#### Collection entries
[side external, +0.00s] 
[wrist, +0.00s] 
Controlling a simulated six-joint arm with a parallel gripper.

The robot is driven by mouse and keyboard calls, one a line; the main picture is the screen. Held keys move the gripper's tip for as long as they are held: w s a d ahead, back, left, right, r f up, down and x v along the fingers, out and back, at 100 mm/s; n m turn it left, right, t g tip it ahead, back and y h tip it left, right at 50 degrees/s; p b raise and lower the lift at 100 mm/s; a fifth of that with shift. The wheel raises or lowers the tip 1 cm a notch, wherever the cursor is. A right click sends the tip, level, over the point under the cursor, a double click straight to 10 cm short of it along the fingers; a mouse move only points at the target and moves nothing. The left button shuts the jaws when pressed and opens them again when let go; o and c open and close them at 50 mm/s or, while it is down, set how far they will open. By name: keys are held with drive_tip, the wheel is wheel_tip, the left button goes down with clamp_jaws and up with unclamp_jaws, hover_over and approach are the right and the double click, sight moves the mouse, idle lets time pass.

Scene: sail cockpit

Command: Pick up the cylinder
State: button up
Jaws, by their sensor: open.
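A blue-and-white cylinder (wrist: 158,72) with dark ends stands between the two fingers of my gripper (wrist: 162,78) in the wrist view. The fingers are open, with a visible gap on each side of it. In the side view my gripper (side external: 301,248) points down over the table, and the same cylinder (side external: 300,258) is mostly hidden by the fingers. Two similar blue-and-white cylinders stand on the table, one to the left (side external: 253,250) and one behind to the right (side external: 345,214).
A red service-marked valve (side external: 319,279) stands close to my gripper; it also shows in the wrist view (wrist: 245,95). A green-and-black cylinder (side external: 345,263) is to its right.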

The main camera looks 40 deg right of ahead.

--

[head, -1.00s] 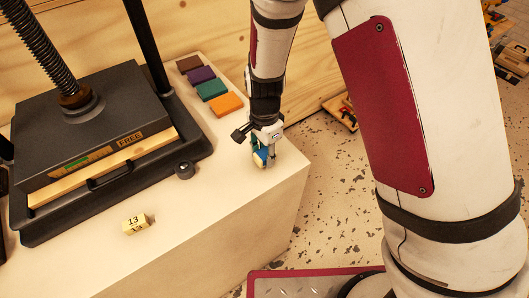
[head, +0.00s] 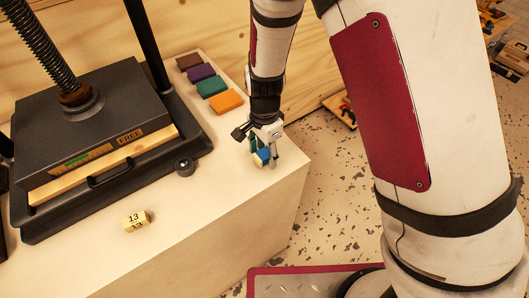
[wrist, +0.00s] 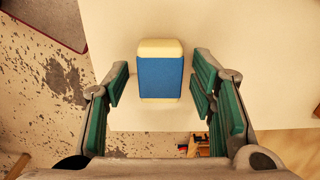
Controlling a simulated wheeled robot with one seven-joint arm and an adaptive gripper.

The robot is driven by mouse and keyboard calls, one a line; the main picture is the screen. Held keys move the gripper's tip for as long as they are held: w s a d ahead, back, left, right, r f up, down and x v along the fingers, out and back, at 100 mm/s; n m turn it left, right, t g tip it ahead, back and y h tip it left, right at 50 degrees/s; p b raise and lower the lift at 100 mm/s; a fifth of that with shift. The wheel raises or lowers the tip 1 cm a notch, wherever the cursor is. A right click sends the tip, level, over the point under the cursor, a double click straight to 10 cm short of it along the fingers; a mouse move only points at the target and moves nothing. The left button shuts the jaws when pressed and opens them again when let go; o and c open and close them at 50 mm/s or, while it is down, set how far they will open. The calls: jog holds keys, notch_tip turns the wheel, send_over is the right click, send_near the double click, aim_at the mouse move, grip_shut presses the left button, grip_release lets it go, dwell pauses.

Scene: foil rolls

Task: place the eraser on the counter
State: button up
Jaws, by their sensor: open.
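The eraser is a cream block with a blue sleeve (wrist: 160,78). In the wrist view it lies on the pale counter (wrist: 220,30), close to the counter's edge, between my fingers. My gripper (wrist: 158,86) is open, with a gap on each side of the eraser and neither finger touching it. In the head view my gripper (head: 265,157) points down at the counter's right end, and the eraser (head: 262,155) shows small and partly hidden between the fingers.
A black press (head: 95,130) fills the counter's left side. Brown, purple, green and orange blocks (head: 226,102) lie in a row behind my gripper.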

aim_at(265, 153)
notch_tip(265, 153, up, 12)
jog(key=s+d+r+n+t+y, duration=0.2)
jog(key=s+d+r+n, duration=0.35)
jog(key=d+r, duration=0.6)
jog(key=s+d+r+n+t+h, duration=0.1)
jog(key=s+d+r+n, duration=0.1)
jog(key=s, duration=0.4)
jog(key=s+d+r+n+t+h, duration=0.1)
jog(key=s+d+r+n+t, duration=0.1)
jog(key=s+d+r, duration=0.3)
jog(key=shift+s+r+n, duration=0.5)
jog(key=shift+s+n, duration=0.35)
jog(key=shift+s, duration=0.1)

#### PROBLEM TO SOLVE
Go back over the listing above and copy exactly the lines that begin at the line with "[side external, +0.00s]" and stop after the line with "Command: Pick up the cylinder"; leave out every other line.

#### RESPONSE
[side external, +0.00s] 
[wrist, +0.00s] 
Controlling a simulated six-joint arm with a parallel gripper.

The robot is driven by mouse and keyboard calls, one a line; the main picture is the screen. Held keys move the gripper's tip for as long as they are held: w s a d ahead, back, left, right, r f up, down and x v along the fingers, out and back, at 100 mm/s; n m turn it left, right, t g tip it ahead, back and y h tip it left, right at 50 degrees/s; p b raise and lower the lift at 100 mm/s; a fifth of that with shift. The wheel raises or lowers the tip 1 cm a notch, wherever the cursor is. A right click sends the tip, level, over the point under the cursor, a double click straight to 10 cm short of it along the fingers; a mouse move only points at the target and moves nothing. The left button shuts the jaws when pressed and opens them again when let go; o and c open and close them at 50 mm/s or, while it is down, set how far they will open. By name: keys are held with drive_tip, the wheel is wheel_tip, the left button goes down with clamp_jaws and up with unclamp_jaws, hover_over and approach are the right and the double click, sight moves the mouse, idle lets time pass.

Scene: sail cockpit

Command: Pick up the cylinder

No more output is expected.